I walk into the bathroom and look at her clothes, and I want to walk them back downstairs to her

  • It can also mean to accompany a person. "I walked him to the office."
    – dougrhess
    Sep 28, 2020 at 21:24

3 Answers 3


This broadened transitive usage/s 'to walk carrying / carry walking', as opposed to 'to walk wheeling something, or to move something relatively heavy in lurches or at least partial gyrations as you walk':

walk [transitive] walk something: to move a large or heavy object along the ground while walking with it

  • He walked the bookcase to the other end of the room.
  • We walked our bikes up the hill.


walk [US]{but common in the UK also; EA} 17: to move (a bulky or heavy object) by rocking along from one side or corner to another in a manner suggestive of walking


is becoming more common.
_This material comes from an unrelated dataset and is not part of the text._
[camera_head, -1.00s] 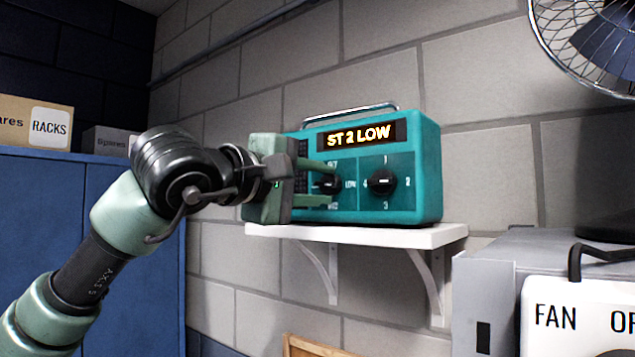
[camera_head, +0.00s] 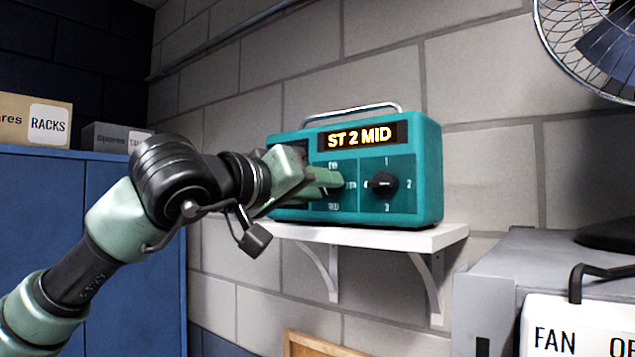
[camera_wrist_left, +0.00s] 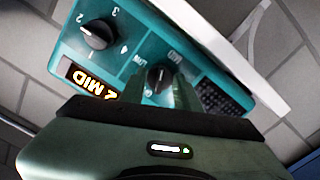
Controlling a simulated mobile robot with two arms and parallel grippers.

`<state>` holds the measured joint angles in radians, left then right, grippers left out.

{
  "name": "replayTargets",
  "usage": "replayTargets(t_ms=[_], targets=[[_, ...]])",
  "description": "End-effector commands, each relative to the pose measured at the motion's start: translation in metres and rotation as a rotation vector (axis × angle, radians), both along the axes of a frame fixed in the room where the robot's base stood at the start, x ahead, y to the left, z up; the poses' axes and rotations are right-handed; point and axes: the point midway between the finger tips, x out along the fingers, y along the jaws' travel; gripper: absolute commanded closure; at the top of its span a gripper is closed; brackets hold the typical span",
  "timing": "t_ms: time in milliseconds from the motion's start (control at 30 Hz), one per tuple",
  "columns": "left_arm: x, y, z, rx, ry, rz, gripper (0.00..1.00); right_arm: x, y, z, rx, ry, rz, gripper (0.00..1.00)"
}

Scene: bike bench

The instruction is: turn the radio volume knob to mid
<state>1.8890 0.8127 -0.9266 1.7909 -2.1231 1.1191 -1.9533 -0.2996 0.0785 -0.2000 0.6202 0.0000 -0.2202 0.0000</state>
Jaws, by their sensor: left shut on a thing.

Here is an example from Die Trying (Jack Reacher) (#2)_Lee Child

"I didn't ask you where she came from," Milosevic said. "Where did she head when she left?"

The woman paused.

"I didn't see," she said. "I took her garments through to the back. I heard the door open, but I couldn't see where she went. I was in back."

"You just grabbed her stuff?" Milosevic said. "Rushed through to the back before she was out of here?"

The woman faltered, like she was being accused of an impoliteness.

"Not rushed," she said. "Miss Johnson was walking slow. Bad leg, right? I felt I shouldn't stare at her. I felt she was embarrassed. I walked her clothes through to the back so she wouldn't feel I was watching her."

But it doesn't seem to have made it into the dictionary yet.

  • 1
    Walking a bike is not the same as walking a bookcase. With the latter, you move it by pivoting it on different corners so that the bookcase appears to walk.
    – Andrew Leach
    Sep 28, 2020 at 12:13
  • Yes. M-W gets as far as '4: to move (an object) in a manner suggestive of walking'. Sep 28, 2020 at 13:23
  • 1
    @AndrewLeach And neither of them is the same as walking some clothes, which you could easily carry while walking normally (since they are neither bulky nor heavy). Sep 28, 2020 at 21:03
  • 1
    I'd say the usage in a non-heavy context is quite common. "She handed me the printout and I walked it over to the copier," for instance, would raise no eyebrows.
    – Alex M
    Sep 28, 2020 at 23:49
  • ... It might raise the odd one (or a patriotic hackle) in the UK, Alex. Sep 29, 2020 at 10:51

Yes, walking something could also mean “walking with” for example ‘I walked my dog’ That means bring it out for a walk.


You could use "haul"...

I walk into the bathroom and look at her clothes, and I want to haul them back downstairs to her.